As Dr Omukuti noted during the panel discussion, regulatory vacuums can stimulate innovation but also carry significant risks. CDR technology needs to “speak back to regulation [so they can] inform each other and learn from each other”. Professor Henderson agreed, stating that regulation “needs to be informed and flexible as it develops”. As a former environmental regulatory lawyer now studying sustainability science, this message strongly resonates.

Universities and scientists, Professor Henderson argued, have a critical role in overcoming this divide, and must be open-minded and analytical about scale-up options. He highlighted that only two reservoirs offer large-scale, long-term CO₂ storage potential: subsurface geological formations (estimated capacity of less than 12,000 gigatonnes) and the oceans (which store around 145,000 gigatonnes of CO₂). On this basis, Professor Henderson emphasised the importance of careful but clear-eyed research into ocean alkalinity enhancement to boost oceanic CO2 uptake. Despite significant barriers (including insufficient knowledge of environment consequences, weak measurement, reporting, and verification frameworks, and the possibility that the approach could be restricted under international maritime law), around 2,500 tonnes of CDR have already been delivered using this technique.
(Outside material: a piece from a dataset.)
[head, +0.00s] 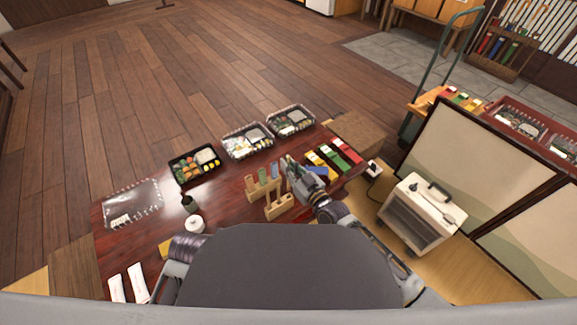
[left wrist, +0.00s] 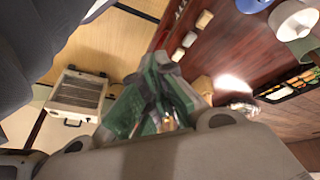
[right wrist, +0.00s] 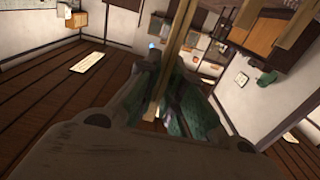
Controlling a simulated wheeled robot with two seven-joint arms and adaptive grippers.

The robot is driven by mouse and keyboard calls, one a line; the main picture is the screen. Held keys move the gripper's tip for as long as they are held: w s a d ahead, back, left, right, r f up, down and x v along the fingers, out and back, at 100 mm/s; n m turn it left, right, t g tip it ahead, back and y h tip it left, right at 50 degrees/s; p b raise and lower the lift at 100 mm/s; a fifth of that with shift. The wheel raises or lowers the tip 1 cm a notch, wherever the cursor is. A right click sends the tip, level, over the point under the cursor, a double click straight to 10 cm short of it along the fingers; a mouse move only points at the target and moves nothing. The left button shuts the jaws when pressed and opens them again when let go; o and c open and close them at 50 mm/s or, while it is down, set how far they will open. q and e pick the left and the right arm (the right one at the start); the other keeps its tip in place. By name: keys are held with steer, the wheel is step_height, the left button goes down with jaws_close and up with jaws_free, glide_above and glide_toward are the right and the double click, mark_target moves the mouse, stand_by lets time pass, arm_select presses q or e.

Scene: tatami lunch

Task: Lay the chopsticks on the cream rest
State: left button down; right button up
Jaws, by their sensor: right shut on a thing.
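My right gripper (head: 291,166) is above the table, beside a wooden stand. In the right wrist view it is shut on pale wooden chopsticks (right wrist: 176,40), which run up from between its green fingers; only thin sticks show, and the far ends leave the picture. The sticks cannot be made out in the head view. My left gripper (left wrist: 158,62) has its green fingertips together, with nothing clear between them. Several small pale blocks (left wrist: 190,39) lie on the red-brown table in the left wrist view; I cannot tell which is the cream rest.
The wooden stand (head: 280,209) holds upright coloured pieces close to my right gripper. Bento boxes (head: 248,143) line the far table edge. Coloured packs (head: 334,157) lie right, a dark bottle (head: 190,204) and white jar (head: 195,223) left.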

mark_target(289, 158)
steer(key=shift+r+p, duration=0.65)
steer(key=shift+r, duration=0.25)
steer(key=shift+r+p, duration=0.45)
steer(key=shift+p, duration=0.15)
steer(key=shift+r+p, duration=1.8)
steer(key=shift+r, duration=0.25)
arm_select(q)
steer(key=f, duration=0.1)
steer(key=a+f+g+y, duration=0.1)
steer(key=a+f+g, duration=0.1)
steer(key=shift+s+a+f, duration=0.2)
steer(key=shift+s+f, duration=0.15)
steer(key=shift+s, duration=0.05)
Professor Henderson stated “the potential benefit is just too large to ignore.”

Relatedly, both the lecture and the subsequent panel noted that scaling CDR will require the participating of big companies – often fossil fuel companies. Professor Henderson described the acquisition of a major DACCS provider by OxyPetroleum as “unequivocally a good thing for future of the climate”, allowing the provider to expand their operations. During the panel, Steve Smith agreed and also noted the key role other industries will play in CDR (such as agriculture).

Conclusion

Professor Henderson was clear: extensive CDR is necessary to avoid the worst impacts of climate change and adoption of even riskier responses such as solar radiation management. The socio-economics and technology of CDR, however, are far less clear. Although CDR techniques remain in their infancy, CDR markets are geared toward rapid credit sales, driven by corporate demand, developer incentives, and venture capital expectations.
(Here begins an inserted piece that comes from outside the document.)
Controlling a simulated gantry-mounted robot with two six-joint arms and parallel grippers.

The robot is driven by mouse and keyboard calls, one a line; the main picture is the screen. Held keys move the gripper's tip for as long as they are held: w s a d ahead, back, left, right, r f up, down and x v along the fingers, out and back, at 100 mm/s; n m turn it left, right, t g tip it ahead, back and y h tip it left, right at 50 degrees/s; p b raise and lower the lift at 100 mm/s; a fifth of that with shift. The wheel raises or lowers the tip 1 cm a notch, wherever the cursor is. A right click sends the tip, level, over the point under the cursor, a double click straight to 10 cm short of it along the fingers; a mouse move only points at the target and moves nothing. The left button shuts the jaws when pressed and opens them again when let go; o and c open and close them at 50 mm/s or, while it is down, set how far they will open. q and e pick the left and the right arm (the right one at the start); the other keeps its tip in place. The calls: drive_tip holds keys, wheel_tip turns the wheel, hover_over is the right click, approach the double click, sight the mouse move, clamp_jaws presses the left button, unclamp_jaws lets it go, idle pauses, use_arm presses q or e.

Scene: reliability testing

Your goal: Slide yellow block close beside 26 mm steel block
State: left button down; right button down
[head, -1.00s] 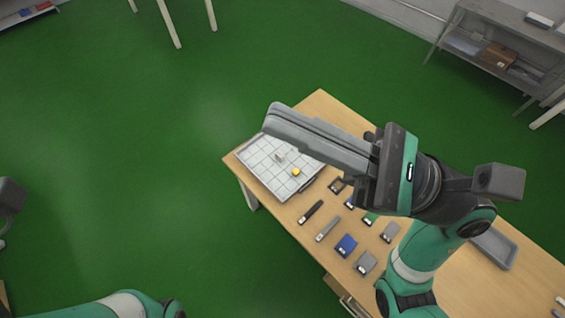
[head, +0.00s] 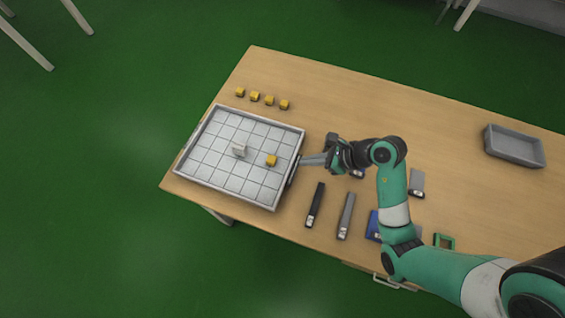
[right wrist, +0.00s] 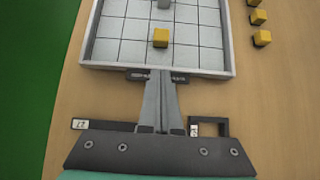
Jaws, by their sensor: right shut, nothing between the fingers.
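The yellow block (head: 271,160) stands on the white gridded floor of a shallow grey-rimmed tray (head: 232,199). The grey steel block (head: 239,150) stands to its left, with a clear gap between them. In the right wrist view the yellow block (right wrist: 161,38) is straight ahead of the fingers, and the steel block (right wrist: 163,4) is beyond it, cut by the top edge. My right gripper (head: 303,160) is shut and empty, its fingertips at the tray's right rim, apart from the yellow block. The fingers also show in the right wrist view (right wrist: 158,78). My left gripper is out of view.
Several yellow blocks (head: 255,96) stand in a row on the table behind the tray. A black tool (head: 315,205), a grey tool (head: 346,216) and a blue item (head: 373,226) lie in front of my right arm. An empty grey bin (head: 514,146) is at far right.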

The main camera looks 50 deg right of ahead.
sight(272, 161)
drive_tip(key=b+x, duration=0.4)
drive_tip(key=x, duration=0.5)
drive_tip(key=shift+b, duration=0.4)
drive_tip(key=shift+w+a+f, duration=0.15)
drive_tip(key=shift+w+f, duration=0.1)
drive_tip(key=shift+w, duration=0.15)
Too few projects consider how the socio-economic and technical components of CDR coincide. The 2026 ONE annual lecture highlighted two examples of this disconnect: enhanced rock weathering appears overhyped by markets, while ocean alkalinity enhancement is under-researched and may be banned under international law despite its promise. Professor Henderson called upon researchers to bridge the growing gap between technical solutions and socio-economics to ensure the CDR we need is delivered rapidly, reliable and with minimal environmental harm.